02 April 2013

How to welcome guests at church (and enjoy the service more, too)

I appreciate Thom Rainer's blog; it is full of useful articles for ministers and for Christians in general.  I have copied and pasted a good portion of his article Ten Commandments for Guest-Friendly Church Members.  Here are the ten "commandments" (In KJV English for effect).  Note the gentle sarcasm here:
  1. Thou shalt pray for people in the services whom you don’t recognize. They are likely guests who feel uncomfortable and uncertain.
  2. Thou shalt smile. You only have to do so for about an hour. Guests feel welcome when they see smiling people. You can resume your somber expressions when you get home.
  3. Thou shalt not sit on the ends of the rows. Move to the middle so guests don’t have to walk over you. You’ll survive in your new precarious position.
  4. Thou shalt not fill up the back rows first. Move to the front so guests don’t have to walk in front of everyone if they get there late.
  5. Thou shalt have ushers to help seat the guests. Ushers should have clearly-marked badges or shirts so that the guests know who can help them.
  6. Thou shalt offer assistance to guests. If someone looks like they don’t know where to go, then they probably don’t know where to go. Get out of your comfort zone and ask them if you can help.
  7. Thou shalt not gather too long in your holy huddles. Sure, it’s okay to talk to fellow members; but don’t stay there so long that you are not speaking to guests.
  8. Thou shalt offer your seats to guests. I know that this move is a great sacrifice, but that family of four can’t fit in the three vacant seats next to you. Give it a try. You might actually feel good about your efforts.
  9. Thou shalt not save seats. I know you want to have room for all of your friends and family, but do you know how a guest feels when he or she sees the vacant seats next to you occupied by three hymnals, one Bible, two coats, and an umbrella? You might as well put a “Do Not Trespass” sign on the seats.
  10. Thou shalt greet someone you don’t know. Yes, it’s risky. They may actually be members you don’t know. And you may get caught in a 45-second conversation. You’ll be okay; I promise.
 Most of us don't think about things like not sitting on the ends of the rows; we do it everywhere else (except movie theaters, where we like to sit in the middle.  There's probably a lesson there...), so it's done out of habit, "just in case" we have to go to the bathroom or something.  And it's also human nature to sit in the same place, even if you didn't want to sit there the first time (like the front row of a class); you know that next time, most people will sit where they sat last time, until it's a habit and, eventually, "my" seat.

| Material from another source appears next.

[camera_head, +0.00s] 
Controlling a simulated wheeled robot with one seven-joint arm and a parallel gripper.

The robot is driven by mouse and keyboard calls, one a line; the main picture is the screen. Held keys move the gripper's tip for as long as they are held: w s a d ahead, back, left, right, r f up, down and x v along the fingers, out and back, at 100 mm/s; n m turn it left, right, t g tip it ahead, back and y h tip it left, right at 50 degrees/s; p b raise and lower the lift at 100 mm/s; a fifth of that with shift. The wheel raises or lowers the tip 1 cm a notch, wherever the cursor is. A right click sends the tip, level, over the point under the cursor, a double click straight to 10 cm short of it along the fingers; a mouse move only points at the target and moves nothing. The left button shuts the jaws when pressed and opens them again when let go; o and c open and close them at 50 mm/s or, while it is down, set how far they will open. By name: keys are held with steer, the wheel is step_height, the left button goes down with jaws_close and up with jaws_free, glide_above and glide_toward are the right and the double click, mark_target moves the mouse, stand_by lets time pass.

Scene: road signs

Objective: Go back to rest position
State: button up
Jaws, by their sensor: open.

I'd love to see the back rows, not the front rows, empty, with everyone "scooched" toward the middle.  Imagine what the reaction of guests would be!  Our youth group tried this for a while when I was in high school.  A few bad apples had spoiled the YG's reputation in the worship service, so when our youth minister challenged us to essentially "up our game," we answered by filling the second and third rows, leaving the very first row for people to sit in who made decisions at the invitation.  Keep in mind, this was in a church of 1000+ people, so it was a move forward of about 20 rows, and from the far stage left section to the center section.  Wouldn't you know it, our reputation improved because everyone could see us during the service.  And I honest got more out of the music and sermon by being closer to "the action."  I paid more attention, and the singing sounds much better when all the other voices are behind you.

Just something to think about this week.